* START *
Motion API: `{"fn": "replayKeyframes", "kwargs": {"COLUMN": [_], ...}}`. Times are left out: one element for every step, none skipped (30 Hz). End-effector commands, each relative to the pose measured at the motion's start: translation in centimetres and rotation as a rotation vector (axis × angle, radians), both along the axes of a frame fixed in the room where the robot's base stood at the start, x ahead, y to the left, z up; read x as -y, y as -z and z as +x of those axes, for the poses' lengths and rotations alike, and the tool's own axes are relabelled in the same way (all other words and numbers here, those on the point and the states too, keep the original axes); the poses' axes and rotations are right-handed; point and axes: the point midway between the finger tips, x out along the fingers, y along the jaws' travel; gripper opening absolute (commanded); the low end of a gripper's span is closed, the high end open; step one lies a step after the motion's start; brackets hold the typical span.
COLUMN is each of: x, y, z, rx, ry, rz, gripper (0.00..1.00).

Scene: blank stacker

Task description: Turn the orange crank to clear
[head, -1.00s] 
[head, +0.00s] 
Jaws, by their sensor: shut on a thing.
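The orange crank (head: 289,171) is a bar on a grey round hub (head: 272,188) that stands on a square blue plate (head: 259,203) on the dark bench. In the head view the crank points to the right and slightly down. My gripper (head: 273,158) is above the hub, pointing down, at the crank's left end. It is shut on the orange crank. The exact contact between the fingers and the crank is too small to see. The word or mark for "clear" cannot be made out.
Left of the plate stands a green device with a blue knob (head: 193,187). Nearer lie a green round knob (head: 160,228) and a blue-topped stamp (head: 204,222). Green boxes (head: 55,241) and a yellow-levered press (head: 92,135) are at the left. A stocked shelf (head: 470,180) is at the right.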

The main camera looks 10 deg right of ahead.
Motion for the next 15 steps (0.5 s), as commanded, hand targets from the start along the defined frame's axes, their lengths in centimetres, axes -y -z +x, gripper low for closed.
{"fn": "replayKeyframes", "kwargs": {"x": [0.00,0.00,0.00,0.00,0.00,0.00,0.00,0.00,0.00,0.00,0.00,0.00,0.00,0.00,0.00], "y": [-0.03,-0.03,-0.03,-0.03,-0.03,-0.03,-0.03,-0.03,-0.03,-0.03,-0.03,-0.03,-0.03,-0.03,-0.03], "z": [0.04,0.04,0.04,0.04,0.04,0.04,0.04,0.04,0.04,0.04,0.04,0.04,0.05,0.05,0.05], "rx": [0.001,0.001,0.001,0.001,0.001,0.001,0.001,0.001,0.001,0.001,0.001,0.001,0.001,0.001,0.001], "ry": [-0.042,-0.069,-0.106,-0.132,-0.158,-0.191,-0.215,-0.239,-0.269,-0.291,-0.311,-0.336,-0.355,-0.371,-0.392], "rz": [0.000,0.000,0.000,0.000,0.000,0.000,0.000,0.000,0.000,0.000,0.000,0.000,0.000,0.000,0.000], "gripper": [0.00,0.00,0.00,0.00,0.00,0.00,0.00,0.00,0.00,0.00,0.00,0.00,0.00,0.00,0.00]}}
* END *
• **Aim of the exercise**: Transcribe precisely the lines between the one that contains "COLUMN is each" and the one that contains "[head, +0.00s]", counting those two lines as part of the range.

• **The response**:
COLUMN is each of: x, y, z, rx, ry, rz, gripper (0.00..1.00).

Scene: blank stacker

Task description: Turn the orange crank to clear
[head, -1.00s] 
[head, +0.00s] 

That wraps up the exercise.